I recite my composition concerning the King;
My tongue is the pen of a ready writer.
You are fairer than the sons of men;
Grace is poured upon Your lips;
Therefore God has blessed You forever.
Gird Your sword upon Your thigh, O Mighty One,
With Your glory and Your majesty.
And in Your majesty ride prosperously because of truth, humility, and righteousness;
And Your right hand shall teach You awesome things.
Your arrows are sharp in the heart of the King’s enemies;
The peoples fall under You.
Your throne, O God, is forever and ever;
A scepter of righteousness is the scepter of Your kingdom.
You love righteousness and hate wickedness;
Therefore God, Your God, has anointed You
With the oil of gladness more than Your companions.
All Your garments are scented with myrrh and aloes and cassia,
Out of the ivory palaces, by which they have made You glad.
Kings’ daughters are among Your honorable women;
At Your right hand stands the queen in gold from Ophir.
Listen, O daughter,
Consider and incline your ear;
Forget your own people also, and your father’s house;
So the King will greatly desire your beauty;
Because He is your Lord, worship Him.
And the daughter of Tyre will come with a gift;
The rich among the people will seek your favor.
The royal daughter is all glorious within the palace;
Her clothing is woven with gold.
She shall be brought to the King in robes of many colors;
The virgins, her companions who follow her, shall be brought to You.

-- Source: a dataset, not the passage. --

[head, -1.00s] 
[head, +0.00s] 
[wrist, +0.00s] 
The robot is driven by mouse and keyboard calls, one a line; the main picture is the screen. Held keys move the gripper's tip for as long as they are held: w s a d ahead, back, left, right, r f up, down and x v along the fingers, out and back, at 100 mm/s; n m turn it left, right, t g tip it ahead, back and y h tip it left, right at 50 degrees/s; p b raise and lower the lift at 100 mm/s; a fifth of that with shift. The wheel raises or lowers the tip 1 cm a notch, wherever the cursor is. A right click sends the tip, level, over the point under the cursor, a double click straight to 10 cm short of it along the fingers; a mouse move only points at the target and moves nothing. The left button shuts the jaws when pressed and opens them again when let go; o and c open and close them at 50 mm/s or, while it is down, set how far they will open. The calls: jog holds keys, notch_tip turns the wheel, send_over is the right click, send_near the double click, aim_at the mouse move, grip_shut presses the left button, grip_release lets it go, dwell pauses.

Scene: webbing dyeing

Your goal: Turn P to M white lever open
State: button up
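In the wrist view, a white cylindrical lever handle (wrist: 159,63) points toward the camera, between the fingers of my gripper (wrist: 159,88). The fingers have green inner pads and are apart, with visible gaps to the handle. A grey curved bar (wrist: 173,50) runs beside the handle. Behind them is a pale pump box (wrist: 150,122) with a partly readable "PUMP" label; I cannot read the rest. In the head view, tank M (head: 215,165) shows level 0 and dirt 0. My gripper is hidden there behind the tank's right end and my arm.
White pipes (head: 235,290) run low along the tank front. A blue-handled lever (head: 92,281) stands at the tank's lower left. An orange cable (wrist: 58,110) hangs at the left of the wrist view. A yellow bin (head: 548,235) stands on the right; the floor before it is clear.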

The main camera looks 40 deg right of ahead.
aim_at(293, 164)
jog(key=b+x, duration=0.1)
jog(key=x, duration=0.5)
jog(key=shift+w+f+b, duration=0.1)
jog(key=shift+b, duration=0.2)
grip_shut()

With gladness and rejoicing they shall be brought;
They shall enter the King’s palace.
Instead of Your fathers shall be Your sons,
Whom You shall make princes in all the earth.

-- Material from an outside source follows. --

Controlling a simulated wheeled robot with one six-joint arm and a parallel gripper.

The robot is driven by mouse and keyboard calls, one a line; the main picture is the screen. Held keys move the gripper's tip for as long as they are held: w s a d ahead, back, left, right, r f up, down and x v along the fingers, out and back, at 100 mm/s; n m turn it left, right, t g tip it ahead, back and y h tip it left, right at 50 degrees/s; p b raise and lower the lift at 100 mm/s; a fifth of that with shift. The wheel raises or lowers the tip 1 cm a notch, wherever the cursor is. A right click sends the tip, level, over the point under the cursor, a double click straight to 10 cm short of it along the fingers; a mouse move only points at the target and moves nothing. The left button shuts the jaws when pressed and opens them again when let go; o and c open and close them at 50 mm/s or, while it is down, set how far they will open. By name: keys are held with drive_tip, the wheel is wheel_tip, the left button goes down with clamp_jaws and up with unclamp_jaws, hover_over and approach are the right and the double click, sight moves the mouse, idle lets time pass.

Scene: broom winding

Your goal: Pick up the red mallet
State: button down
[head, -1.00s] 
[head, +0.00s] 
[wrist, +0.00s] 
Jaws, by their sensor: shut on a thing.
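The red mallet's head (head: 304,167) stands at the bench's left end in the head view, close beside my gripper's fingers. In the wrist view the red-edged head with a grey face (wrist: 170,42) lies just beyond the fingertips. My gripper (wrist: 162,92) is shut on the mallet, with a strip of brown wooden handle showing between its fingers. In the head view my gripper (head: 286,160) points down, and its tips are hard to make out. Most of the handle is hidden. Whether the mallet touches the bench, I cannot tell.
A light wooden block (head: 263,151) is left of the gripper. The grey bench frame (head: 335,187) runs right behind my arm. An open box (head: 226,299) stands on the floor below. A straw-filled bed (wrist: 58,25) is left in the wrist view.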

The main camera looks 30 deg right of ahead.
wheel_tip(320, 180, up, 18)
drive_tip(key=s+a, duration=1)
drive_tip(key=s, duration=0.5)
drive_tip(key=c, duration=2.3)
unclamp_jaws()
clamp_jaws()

I will make Your name to be remembered in all generations;
Therefore the people shall praise You forever and ever.}
Psalm 45, also called “The wedding song”, celebrates a spectacular royal wedding. Written by the sons of Korah, it describes in great detail a bride and groom on their wedding day. This Psalm not only speaks of the joy of human marriage, but also prophetically describes Jesus’ time on the earth and the church’s role as His bride. Some Bible students think that the sons of Korah sang Psalm 45 when King Solomon married his queen. Others think it was a prophetic oracle of the coming of the Messiah, given to them in a personal worship time.
This psalm can be seen as God’s love letter to His son and His people. God expresses His exhilarated love for them. The King described in the first half of the psalm is said to be the most excellent of men, blessed forever, and clothed with splendor and majesty. “He will ride forth victoriously in the name of truth, humility, and righteousness.” (vs. 4) This perfectly describes Jesus, who reigns in power and magnificence. The Messiah is perfect, full of joy and grace, and is to be highly honored. He is God’s son, in whom He is greatly pleased.

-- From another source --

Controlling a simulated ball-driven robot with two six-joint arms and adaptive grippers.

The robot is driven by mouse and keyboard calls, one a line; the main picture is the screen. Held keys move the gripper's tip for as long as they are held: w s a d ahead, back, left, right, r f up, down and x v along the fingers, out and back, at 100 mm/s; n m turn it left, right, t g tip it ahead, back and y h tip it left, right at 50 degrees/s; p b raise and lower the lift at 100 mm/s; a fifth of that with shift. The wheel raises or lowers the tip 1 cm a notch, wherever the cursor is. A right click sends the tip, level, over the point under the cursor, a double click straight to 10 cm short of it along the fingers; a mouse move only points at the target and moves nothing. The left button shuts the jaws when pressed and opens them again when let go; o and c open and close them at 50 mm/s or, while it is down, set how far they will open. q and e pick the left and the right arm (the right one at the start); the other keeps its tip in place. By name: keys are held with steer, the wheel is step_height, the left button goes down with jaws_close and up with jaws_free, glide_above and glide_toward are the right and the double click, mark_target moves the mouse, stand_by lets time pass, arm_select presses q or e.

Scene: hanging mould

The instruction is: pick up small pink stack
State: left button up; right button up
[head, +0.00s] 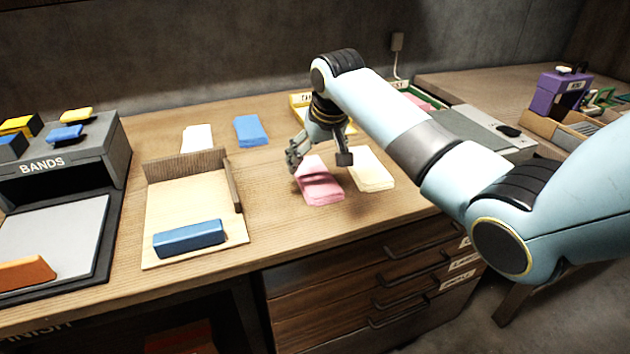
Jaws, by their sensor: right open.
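The small pink stack (321,189) lies on the wooden bench, just left of a cream stack. My right gripper (320,160) reaches down from the upper right. Its fingers are spread, with one at the left of the pink stack's far end and the other above its right side near the cream stack. The gripper is open and holds nothing that I can see. The fingers hide part of the pink stack's far end, and I cannot tell whether they touch it. My left gripper is not in the picture.
The cream stack (370,169) sits close to the right finger. A wooden jogging tray (200,204) with a blue block (188,238) stands to the left. White (197,138) and blue (251,131) stacks lie behind. The bench's front edge and drawers (375,290) are nearby.

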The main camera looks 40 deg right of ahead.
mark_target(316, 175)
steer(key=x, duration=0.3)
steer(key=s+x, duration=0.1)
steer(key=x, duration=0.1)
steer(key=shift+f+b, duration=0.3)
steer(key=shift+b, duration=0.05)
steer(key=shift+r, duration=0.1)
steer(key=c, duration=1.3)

The second half of the psalm calls attention to the Princess, or the bride of Christ. God wants to share with her the secret of catching Jesus’ attention. "Listen, O daughter, Consider and incline your ear;Forget your own people also, and your father’s house;" The bride's people and family represent her identity-- her hopes, dreams, and future. The bride leaves her life and her home to be with the King. Wholehearted abandonment is exactly what He wants. He wants his bride to fall in love with Him, and prefer him over her identity.
I love the picture that Psalm 45 paints--The majesty of the groom, and the pure devotion of the bride. Comparing it to Jesus and the church shows us how to be all that He has called us to be, by abandoning our identity, our plans, and following after him with all that’s within us. All He wants is for us to prefer the voice of the bridegroom over anything else in our lives, and to be completely in love with Him, our Savior.